The first post office was established for the community, which by then was known as Heath in 1880. During this period, Texas was evolving from an independent territory to a state. Counties were divided and re-divided. Heath was originally part of Henderson County, then Nacogdoches County, then Kaufman County. In 1873, a petition was circulated requesting that Rockwall be made a separate county. This petition was granted, and Heath was thus situated within the boundaries of the smallest county in Texas.

During the late 1800’s, the Heath area experienced steady growth. Rockwall County assumed the operation of Barnes Bridge, which crossed the east fork of the Trinity River at Heath and took travelers into Dallas County.

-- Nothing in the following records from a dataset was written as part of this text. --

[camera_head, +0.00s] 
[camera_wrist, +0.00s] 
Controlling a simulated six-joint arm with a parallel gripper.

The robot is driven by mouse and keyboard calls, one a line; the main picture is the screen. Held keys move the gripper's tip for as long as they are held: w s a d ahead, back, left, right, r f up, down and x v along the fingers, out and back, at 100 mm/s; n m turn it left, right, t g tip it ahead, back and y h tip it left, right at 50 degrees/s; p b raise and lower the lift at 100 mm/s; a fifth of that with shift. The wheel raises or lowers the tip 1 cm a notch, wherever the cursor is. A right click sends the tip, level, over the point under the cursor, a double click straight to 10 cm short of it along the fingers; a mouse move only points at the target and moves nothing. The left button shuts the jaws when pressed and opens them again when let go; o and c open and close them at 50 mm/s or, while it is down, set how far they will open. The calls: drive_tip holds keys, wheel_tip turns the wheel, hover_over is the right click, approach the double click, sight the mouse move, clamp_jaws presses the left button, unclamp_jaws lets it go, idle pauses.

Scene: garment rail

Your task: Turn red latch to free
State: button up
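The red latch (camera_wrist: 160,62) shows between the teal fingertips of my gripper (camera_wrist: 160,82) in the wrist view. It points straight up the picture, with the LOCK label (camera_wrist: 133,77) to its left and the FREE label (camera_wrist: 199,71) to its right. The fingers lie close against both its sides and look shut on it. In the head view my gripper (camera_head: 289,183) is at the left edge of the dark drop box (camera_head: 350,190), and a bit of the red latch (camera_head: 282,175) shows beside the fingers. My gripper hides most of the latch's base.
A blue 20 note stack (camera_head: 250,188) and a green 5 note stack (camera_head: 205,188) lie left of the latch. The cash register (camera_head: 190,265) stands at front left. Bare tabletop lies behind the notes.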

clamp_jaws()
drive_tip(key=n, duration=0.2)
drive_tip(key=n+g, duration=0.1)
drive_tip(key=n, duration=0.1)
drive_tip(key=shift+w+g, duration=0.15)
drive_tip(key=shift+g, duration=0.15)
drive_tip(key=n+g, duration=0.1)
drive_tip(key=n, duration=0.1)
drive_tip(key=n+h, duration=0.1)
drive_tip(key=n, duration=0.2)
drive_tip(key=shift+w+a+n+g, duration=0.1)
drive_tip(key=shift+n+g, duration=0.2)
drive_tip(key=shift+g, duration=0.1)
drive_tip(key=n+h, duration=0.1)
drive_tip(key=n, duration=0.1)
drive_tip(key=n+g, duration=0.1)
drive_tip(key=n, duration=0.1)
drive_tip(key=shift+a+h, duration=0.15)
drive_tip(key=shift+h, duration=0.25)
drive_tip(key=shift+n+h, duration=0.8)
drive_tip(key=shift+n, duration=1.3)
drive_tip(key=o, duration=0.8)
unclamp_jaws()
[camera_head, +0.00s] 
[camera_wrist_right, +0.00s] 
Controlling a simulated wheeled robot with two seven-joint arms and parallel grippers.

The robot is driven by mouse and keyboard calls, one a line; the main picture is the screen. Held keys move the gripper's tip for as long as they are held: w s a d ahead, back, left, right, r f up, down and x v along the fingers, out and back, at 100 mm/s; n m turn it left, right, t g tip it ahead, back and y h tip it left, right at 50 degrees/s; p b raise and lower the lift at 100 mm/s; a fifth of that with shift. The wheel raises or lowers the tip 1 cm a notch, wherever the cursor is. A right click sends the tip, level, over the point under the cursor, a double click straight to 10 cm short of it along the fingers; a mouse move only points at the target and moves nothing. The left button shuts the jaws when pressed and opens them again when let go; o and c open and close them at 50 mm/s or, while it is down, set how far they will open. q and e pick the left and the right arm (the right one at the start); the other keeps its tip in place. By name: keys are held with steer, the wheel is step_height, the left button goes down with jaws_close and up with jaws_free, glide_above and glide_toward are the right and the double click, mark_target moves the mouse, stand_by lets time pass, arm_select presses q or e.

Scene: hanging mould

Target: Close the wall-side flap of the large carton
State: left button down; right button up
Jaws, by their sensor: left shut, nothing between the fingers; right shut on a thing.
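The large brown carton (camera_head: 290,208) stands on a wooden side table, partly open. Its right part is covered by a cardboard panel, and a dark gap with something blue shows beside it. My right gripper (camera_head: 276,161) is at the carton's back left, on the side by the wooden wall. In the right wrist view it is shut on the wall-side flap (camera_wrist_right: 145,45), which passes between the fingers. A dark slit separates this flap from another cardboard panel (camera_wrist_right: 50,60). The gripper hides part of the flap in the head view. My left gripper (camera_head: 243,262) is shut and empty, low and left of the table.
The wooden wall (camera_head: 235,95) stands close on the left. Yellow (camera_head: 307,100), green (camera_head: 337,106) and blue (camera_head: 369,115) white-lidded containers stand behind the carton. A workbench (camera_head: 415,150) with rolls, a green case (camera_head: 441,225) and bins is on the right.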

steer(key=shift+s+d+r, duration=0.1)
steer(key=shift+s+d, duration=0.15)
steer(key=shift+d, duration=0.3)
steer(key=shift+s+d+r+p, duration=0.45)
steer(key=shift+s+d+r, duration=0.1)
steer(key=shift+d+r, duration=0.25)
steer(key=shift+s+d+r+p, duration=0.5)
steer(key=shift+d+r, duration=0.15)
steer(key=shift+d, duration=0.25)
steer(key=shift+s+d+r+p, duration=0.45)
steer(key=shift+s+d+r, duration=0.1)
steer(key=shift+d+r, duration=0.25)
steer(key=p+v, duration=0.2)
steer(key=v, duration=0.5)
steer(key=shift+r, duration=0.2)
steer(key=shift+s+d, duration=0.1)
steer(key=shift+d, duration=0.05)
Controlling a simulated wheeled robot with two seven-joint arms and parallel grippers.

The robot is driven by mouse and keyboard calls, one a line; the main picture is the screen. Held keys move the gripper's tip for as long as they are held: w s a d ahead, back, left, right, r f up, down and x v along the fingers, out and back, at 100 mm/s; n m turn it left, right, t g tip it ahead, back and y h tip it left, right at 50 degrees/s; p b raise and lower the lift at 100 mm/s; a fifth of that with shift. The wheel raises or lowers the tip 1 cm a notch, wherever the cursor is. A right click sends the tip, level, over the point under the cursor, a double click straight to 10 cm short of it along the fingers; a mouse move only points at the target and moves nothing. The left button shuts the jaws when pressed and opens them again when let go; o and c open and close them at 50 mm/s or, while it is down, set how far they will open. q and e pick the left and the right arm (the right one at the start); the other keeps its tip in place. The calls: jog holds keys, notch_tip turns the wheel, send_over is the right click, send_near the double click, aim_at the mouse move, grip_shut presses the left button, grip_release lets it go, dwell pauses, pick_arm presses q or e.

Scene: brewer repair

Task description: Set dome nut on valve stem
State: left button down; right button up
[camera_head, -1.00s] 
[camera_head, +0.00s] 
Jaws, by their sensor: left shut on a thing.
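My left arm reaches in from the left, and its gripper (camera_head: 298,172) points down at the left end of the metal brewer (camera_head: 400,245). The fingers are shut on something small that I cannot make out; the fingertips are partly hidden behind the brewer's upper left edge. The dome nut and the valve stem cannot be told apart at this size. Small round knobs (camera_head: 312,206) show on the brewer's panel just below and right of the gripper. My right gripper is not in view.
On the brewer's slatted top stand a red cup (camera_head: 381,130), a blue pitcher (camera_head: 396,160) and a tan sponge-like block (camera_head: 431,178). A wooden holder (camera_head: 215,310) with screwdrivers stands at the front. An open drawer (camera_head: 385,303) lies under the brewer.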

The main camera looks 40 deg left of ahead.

Businesses were opened in town. Due to some type of quarrel between the people in the north and south parts of the area, two schools were established. One was located in the north on the Pinion farm, and one was located in the south near the Baptist Church.

In the 1800’s, buffalo roamed freely in Heath. Each day at sundown, buffalo would run through what is now known as Darr Estates. Children were warned by the ringing of a bell and they would all go inside until after the buffalo had passed.

In 1902, the Heath Independent School District was formed and a new school building was built on the site of the current Heath City Hall complex.

The town of Heath was devastated by fire in 1916; the first of three fires that destroyed many businesses and set the City’s growth back significantly. After the 1920s, the population declined as young people left to find work in bigger cities such as Dallas. Farming revenue was not sufficient to support a family unless the farm was very large.

When the town population was 200 in 1949, the Heath school closed and merged with the Rockwall Independent School District. The town was incorporated in 1959.

Lake Ray Hubbard became a reality in 1969. The old Barnes Bridge Road was covered by its waters. The first revenues of the City, a sum of $100, were generated by its franchise with Texas Power & Light.

By 1970, the population was 520 and homes were being built throughout the City. Newcomers were attracted to the openness of rural living and proximity to Lake Ray Hubbard.

As families continue to choose to live in Heath, the town has grown and thrived and in 2007 had a population of more than 6,900 residents.